A provare a dare una risposta è Giovanni Munaretto, dottorando al dipartimento di Astronomia dell’Università di Padova, impegnato nello studio dei processi che avvengono sulle superfici di Marte e Mercurio. “L’ipotesi più accreditata – spiega – porta alle onde di marea, dovute alla diversa densità atmosferica. Per fare un’analogia marittima, è come se ci fossero 3 diverse maree atmosferiche attorno a Marte, anziché la nostra semplice “alta e bassa”. Le particelle quindi vengono mosse dalla parte diurna a quella notturna”.
Cosa significa primavera e l’autunno marziano?
“Le stagioni – continua Munaretto – sono determinate in primis dall’inclinazione dell’asse di Marte, simile a quello terrestre sul piano dell’eclittica. Questo determina l’alternanza stagionale, a seconda di come giungono i raggi solari. E poi influisce la distanza dal sole. L’orbita marziana è più eccentrica rispetto a quella terrestre, portando quindi a temperature più estreme”. Da qui la scomposizione delle molecole di azoto e ossigeno e il conseguente spostamento sul lato notturno di Marte.
L’importanza delle scoperte “marziane”
Studiare il pianeta Marte non è, come siamo portati a credere, un tentativo per una futura colonizzazione umana. “Queste scoperte – riprende il dottorando – ci permettono di tracciare i processi molecolari nell’atmosfera, nel caso specifico di azoto e ossigeno, e le correnti stesse che muovono “l’aria” attorno a Marte. Non esistono solo venti orizzontali ma anche verticali, che spingono verso la superficie rossa. Questo ci consente quindi di avere molte informazioni sia dal punto di vista chimico, sia da quello dinamico, sul pianeta stesso”.

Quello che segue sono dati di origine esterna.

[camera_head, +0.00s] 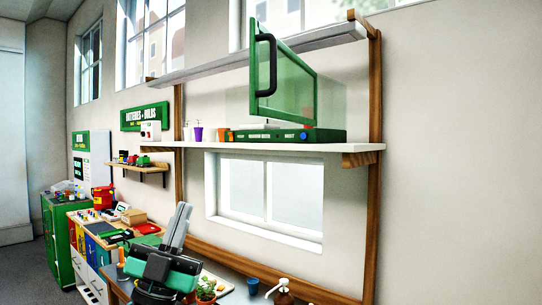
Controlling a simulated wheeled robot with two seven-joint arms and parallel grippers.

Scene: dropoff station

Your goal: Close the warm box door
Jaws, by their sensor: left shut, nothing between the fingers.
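The warm box (288,135) stands on the middle wall shelf, with a green base, a lettered front and a small blue knob. Its door (290,85) is a green-framed clear pane with a black bar handle (265,65). The door stands open, swung out from the box, with the handle edge at the left and nearest me. My left gripper (182,212) is at the lower left, fingers pointing up and shut with nothing between them. It is well below and left of the door, apart from it. My right gripper is not in view.
The white shelf (350,147) holds a purple cup (197,134) and small items left of the box. Another shelf (310,38) runs above, close to the door's top. Below are a counter with a potted plant (206,289) and a pump bottle (283,292). Wooden posts flank the shelves.

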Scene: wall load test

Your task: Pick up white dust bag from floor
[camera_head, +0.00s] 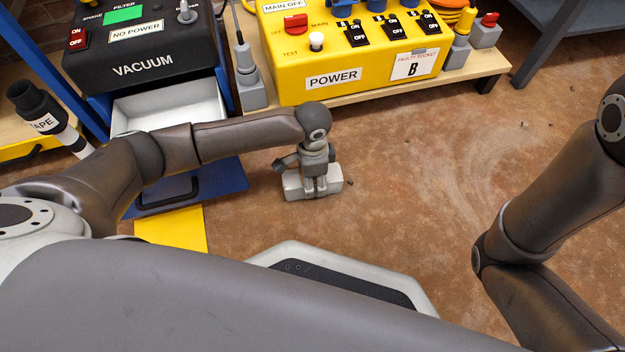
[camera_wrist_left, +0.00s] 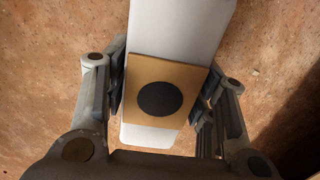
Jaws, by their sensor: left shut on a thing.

Dal passato di Marte al futuro della Terra
“Possiamo interpretare Marte come un antenato del nostro pianeta. Studiarlo significa capire quale tipo di futuro potrebbe avere la Terra, e secondo quali dinamiche” conclude Munaretto. “Tra queste vi è l’evaporazione dell’acqua dal pianeta rosso, dato che sono state rilevate tracce d’acqua nell’aria marziana: è plausibile che questo tipo di movimenti atmosferici abbiano influito nel processo di inaridimento”.
In un futuro che sarà caratterizzato soprattutto dalla sfida tra l’essere umano e il cambiamento climatico, risulta quindi essenziale, per la nostra sopravvivenza, studiare lo spazio. Mai come adesso osservare le stelle, e i bagliori ultravioletti, potrebbe aiutarci a prevedere il nostro futuro.